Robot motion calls
--------------------------------

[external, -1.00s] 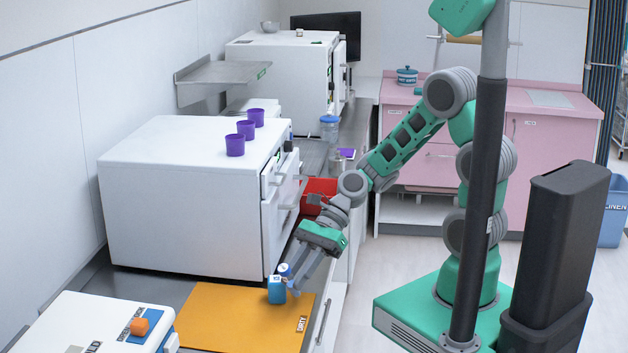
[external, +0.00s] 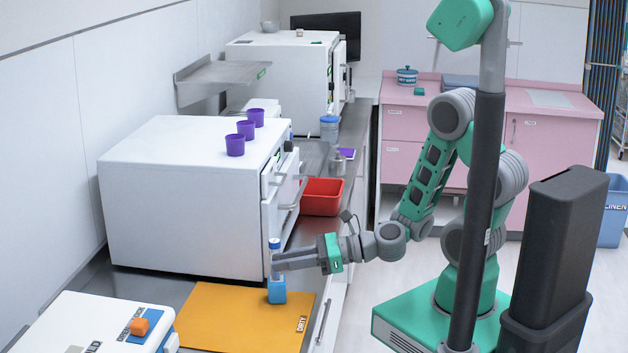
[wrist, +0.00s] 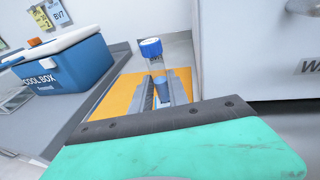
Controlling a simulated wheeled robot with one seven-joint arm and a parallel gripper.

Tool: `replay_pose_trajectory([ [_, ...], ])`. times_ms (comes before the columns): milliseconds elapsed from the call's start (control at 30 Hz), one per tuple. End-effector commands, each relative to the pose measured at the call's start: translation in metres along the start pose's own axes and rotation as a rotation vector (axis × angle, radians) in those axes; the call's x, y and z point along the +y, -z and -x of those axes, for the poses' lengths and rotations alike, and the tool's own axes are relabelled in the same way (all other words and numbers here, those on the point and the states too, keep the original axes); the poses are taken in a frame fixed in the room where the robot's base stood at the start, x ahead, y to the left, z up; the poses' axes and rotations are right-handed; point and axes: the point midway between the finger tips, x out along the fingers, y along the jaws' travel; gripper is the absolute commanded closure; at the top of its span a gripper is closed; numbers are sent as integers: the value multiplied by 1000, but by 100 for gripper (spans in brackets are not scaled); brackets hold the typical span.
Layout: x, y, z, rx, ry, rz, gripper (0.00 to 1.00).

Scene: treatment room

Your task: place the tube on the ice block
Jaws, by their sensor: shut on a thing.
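The tube, with a blue cap (external: 274,243) and a clear body (wrist: 156,66), is upright between the fingers of my gripper (external: 279,263). My gripper is shut on the tube and reaches in level from the right. The ice block (external: 277,292), a small blue block, stands on the orange mat directly below the tube in the external view. In the wrist view the cap rises above the fingertips (wrist: 159,88), and light blue of the block (wrist: 183,78) shows behind the fingers. The fingers hide the tube's lower end, so I cannot tell whether it touches the block.
The orange mat (external: 215,318) lies on the counter. A white cabinet (external: 185,205) stands close behind. A cool box (wrist: 68,65) with a white lid stands at the front left. A red bin (external: 322,197) sits farther back along the counter.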

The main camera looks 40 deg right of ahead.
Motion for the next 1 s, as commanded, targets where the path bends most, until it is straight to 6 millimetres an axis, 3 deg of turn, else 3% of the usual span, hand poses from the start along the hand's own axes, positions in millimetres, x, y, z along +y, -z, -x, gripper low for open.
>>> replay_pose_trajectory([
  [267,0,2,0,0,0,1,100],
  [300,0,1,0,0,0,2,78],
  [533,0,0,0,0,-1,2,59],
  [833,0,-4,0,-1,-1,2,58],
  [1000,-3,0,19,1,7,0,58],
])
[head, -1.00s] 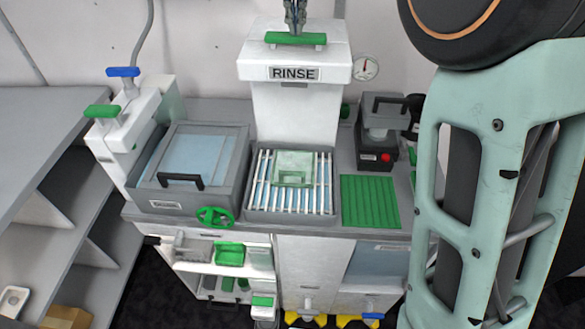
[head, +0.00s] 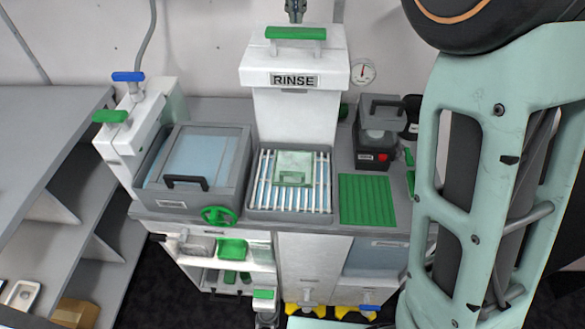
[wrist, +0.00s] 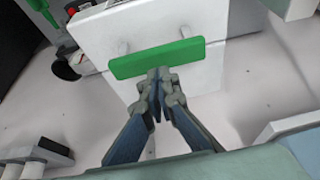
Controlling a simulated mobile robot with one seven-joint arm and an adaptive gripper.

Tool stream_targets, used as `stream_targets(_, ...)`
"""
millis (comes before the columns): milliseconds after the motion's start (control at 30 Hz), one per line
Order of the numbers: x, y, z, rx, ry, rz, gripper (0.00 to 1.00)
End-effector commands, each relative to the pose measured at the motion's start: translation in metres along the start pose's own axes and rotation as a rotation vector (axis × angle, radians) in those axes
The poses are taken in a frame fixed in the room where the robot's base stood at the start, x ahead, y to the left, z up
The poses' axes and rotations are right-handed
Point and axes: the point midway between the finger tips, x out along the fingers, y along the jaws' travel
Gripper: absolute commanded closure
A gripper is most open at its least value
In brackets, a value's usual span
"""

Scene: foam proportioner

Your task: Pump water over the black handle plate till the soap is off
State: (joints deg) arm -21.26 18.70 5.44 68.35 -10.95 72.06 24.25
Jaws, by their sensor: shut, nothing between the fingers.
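A pale green plate (head: 293,168) with a green-looking handle (head: 292,179) lies on the white slatted rack under the white RINSE tower (head: 294,112). I see no black handle on this plate, and soap on it cannot be made out clearly. The green pump bar (head: 296,33) tops the tower, raised on two posts. It also shows in the wrist view (wrist: 157,58). My gripper (wrist: 160,75) is shut and empty, its tips close by the bar's edge. In the head view my gripper (head: 295,12) is just above and behind the bar, partly cut off by the frame.
A grey basin (head: 243,150) with a clear lid and black handle (head: 185,182) stands left of the rack (head: 328,205). A ribbed green mat (head: 367,200) lies bare at right. A dark device (head: 375,150) and a wall gauge (head: 362,72) are behind it.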

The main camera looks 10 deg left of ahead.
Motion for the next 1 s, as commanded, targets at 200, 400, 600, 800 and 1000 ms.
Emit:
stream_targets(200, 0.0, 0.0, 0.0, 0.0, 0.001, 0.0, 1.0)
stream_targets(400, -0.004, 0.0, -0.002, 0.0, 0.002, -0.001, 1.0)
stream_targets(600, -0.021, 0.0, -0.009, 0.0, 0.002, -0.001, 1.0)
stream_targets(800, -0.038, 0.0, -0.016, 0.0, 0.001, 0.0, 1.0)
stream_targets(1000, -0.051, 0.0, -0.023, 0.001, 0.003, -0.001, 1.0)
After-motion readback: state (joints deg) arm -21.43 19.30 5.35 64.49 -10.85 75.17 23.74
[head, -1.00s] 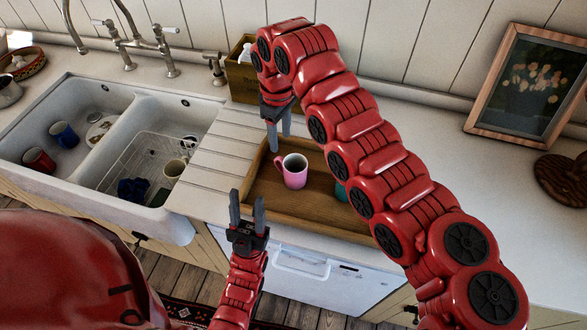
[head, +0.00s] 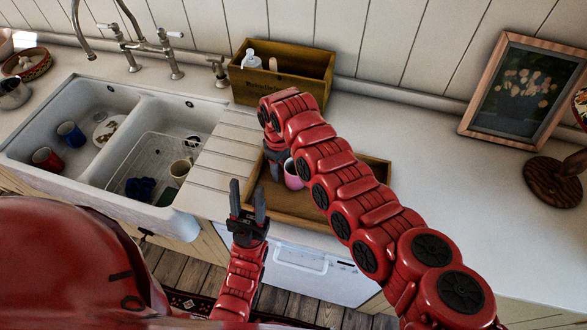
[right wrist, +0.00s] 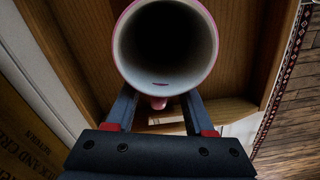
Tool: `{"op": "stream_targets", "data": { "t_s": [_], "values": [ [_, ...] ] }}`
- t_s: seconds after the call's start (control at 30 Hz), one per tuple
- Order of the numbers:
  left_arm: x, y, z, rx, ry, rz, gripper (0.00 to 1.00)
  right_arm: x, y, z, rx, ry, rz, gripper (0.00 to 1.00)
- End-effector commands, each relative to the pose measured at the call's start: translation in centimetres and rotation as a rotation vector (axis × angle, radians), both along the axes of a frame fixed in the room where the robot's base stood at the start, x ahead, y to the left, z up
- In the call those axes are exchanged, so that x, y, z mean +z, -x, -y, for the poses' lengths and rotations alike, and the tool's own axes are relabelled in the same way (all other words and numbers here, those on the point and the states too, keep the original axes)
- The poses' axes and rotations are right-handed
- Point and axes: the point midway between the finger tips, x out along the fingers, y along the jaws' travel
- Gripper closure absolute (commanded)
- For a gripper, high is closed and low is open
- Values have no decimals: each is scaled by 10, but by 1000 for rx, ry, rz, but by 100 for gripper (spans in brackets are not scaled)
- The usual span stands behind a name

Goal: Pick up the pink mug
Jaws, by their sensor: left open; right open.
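The pink mug (head: 292,176) stands in the wooden tray (head: 308,221) on the counter, partly covered by my right arm in the head view. In the right wrist view I look into the mug (right wrist: 165,48); its handle (right wrist: 158,103) points toward the wrist. My right gripper (head: 277,172) is open at the mug's left side. In the right wrist view the fingers of this gripper (right wrist: 158,112) lie on either side of the handle, their tips hidden behind the mug. My left gripper (head: 248,199) is open and empty in front of the tray.
A wooden box (head: 283,75) with bottles stands behind the tray against the wall. A double sink (head: 120,150) with mugs and a dish rack is on the left. A framed picture (head: 522,88) leans at the right.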

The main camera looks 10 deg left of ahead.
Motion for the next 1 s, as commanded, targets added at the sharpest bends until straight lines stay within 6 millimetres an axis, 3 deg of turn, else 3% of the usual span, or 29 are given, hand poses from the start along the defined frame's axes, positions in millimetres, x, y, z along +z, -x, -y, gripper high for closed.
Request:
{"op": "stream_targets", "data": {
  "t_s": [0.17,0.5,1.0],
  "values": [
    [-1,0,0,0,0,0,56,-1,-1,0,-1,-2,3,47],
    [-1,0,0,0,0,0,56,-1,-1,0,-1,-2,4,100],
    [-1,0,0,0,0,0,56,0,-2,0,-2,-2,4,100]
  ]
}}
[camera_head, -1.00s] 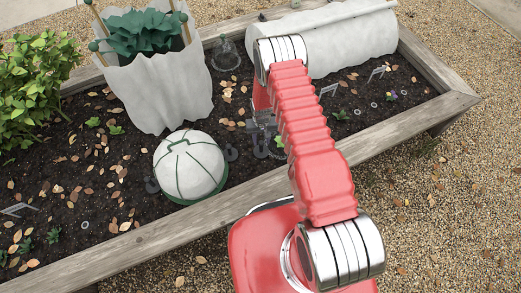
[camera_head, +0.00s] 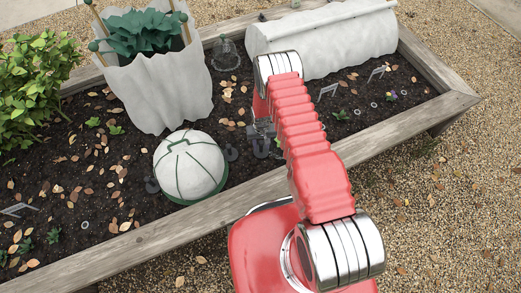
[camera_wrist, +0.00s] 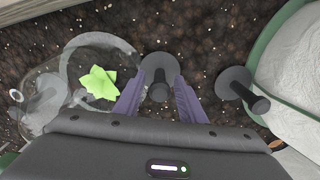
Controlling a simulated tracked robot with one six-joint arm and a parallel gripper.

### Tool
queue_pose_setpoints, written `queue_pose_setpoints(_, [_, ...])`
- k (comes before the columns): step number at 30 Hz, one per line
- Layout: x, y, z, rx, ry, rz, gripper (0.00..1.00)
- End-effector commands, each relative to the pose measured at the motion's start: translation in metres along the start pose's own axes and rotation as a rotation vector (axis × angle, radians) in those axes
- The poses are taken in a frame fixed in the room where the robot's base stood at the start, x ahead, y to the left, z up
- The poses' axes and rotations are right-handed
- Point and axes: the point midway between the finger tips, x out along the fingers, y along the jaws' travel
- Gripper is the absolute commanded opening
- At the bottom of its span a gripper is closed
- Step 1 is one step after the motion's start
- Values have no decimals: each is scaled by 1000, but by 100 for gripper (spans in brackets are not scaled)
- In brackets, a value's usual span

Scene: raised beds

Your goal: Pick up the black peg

--------------------------------

■ THE EXERCISE
Give again only the lines from the one bearing "Controlling a simulated wheeled" through the one bearing "Your task: place the tube on the ice block", exactly as they stand.

■ RESPONSE BELOW
Controlling a simulated wheeled robot with one seven-joint arm and a parallel gripper.

Tool: `replay_pose_trajectory([ [_, ...], ])`. times_ms (comes before the columns): milliseconds elapsed from the call's start (control at 30 Hz), one per tuple. End-effector commands, each relative to the pose measured at the call's start: translation in metres along the start pose's own axes and rotation as a rotation vector (axis × angle, radians) in those axes; the call's x, y and z point along the +y, -z and -x of those axes, for the poses' lengths and rotations alike, and the tool's own axes are relabelled in the same way (all other words and numbers here, those on the point and the states too, keep the original axes); the poses are taken in a frame fixed in the room where the robot's base stood at the start, x ahead, y to the left, z up; the poses' axes and rotations are right-handed; point and axes: the point midway between the finger tips, x out along the fingers, y along the jaws' travel; gripper is the absolute commanded closure; at the top of its span a gripper is closed; numbers are sent as integers: the value multiplied by 1000, but by 100 for gripper (spans in brackets are not scaled); brackets hold the typical span.
Layout: x, y, z, rx, ry, rz, gripper (0.00 to 1.00).

Scene: treatment room

Your task: place the tube on the ice block

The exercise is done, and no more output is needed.